** start **
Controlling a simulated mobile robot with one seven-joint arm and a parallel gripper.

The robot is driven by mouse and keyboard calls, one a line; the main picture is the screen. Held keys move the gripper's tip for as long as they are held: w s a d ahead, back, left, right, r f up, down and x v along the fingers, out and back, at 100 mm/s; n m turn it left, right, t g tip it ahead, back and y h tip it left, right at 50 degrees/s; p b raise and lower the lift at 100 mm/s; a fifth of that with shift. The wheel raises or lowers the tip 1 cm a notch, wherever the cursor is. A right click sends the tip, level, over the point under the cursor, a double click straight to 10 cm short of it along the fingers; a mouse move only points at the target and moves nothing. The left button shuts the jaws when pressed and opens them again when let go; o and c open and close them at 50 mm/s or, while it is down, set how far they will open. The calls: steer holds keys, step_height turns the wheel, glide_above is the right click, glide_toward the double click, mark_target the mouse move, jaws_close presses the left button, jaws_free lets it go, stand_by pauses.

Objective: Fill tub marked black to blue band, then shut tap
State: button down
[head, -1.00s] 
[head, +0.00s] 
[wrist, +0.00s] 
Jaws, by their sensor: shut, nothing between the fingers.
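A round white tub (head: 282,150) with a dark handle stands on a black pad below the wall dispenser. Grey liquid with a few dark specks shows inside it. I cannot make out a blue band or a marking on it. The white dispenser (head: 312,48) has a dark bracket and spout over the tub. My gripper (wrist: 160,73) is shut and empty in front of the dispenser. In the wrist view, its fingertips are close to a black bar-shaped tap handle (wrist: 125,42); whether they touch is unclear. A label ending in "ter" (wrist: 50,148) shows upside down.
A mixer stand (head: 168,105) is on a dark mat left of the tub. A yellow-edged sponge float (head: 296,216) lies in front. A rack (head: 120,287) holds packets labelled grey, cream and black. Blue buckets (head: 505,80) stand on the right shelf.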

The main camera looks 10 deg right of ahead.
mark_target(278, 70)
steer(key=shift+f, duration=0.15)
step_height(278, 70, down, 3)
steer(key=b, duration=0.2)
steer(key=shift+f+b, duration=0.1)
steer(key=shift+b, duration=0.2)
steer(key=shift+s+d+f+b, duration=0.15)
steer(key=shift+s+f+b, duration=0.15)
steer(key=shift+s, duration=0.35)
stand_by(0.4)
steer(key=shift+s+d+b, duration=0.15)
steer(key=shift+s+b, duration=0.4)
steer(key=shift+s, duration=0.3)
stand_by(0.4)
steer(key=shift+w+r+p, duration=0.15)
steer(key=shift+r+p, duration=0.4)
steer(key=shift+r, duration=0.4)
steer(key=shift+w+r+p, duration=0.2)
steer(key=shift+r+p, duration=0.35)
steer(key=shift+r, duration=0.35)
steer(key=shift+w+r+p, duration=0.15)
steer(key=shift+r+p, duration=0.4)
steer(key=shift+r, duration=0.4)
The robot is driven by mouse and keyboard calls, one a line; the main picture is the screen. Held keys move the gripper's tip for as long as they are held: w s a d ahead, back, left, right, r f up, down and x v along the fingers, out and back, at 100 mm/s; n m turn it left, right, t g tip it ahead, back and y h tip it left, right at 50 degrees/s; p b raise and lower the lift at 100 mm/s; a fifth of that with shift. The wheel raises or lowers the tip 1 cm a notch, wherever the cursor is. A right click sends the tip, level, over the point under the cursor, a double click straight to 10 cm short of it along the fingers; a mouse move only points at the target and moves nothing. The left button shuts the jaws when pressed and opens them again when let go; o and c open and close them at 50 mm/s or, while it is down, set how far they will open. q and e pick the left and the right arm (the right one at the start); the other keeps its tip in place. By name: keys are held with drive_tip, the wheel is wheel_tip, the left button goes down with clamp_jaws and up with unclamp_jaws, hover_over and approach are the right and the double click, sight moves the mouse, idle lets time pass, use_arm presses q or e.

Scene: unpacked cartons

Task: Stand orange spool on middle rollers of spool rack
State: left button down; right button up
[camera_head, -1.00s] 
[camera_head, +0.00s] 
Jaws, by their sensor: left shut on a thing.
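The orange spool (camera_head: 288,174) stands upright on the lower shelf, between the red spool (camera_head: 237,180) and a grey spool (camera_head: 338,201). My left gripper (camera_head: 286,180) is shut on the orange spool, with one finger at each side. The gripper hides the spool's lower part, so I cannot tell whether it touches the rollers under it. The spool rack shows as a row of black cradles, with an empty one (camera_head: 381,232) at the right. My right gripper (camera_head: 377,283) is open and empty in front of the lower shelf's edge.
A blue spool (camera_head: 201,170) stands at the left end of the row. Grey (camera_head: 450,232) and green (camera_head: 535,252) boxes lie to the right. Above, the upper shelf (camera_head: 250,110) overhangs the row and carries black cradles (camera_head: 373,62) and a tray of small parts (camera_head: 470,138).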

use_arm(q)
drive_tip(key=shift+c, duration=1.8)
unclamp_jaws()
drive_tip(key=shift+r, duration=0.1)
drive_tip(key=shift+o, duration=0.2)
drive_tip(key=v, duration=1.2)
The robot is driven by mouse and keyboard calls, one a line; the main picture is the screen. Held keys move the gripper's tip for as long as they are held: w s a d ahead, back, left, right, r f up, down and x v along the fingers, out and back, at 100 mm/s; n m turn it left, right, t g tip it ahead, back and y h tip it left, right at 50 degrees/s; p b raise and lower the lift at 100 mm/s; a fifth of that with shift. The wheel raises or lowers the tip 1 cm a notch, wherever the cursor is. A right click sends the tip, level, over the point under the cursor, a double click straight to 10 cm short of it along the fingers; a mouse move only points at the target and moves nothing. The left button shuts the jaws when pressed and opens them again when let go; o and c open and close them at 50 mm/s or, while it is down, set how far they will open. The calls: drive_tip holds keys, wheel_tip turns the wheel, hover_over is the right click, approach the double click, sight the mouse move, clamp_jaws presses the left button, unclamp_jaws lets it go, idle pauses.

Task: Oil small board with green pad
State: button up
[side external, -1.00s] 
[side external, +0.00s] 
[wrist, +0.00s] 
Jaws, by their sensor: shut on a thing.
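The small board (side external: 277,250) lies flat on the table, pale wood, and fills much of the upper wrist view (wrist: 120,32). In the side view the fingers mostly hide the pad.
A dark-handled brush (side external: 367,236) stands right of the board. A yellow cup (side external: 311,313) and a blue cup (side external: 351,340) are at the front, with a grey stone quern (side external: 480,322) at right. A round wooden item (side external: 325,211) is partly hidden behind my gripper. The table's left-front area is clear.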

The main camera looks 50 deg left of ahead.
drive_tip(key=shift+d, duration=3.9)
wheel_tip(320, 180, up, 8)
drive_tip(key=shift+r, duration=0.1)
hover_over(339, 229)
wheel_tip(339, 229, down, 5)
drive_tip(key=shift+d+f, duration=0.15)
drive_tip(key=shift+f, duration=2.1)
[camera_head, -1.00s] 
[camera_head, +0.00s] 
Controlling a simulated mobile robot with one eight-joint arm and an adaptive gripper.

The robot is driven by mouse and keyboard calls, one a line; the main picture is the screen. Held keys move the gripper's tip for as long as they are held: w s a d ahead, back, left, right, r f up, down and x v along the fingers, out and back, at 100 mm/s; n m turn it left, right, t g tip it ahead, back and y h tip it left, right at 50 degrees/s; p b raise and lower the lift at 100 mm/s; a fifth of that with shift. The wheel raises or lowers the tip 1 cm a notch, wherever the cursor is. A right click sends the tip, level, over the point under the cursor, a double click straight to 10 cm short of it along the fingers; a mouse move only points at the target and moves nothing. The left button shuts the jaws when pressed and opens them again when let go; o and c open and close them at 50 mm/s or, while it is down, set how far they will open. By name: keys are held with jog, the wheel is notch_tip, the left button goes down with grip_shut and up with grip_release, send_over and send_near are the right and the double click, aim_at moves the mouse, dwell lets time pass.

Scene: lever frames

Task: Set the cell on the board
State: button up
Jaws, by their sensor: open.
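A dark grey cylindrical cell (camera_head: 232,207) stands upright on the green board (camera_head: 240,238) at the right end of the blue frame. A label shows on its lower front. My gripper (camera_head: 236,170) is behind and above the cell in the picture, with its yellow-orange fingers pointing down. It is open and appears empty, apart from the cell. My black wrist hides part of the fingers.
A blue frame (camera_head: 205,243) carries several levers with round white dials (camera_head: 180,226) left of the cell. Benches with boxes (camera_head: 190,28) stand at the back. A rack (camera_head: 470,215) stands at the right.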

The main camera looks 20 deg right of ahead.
** end **
| TASK REQUIREMENTS |
From the listing above, copy out each line where the word "State" appears.

| WRITTEN RESPONSE |
State: button down
State: left button down; right button up
State: button up
State: button up

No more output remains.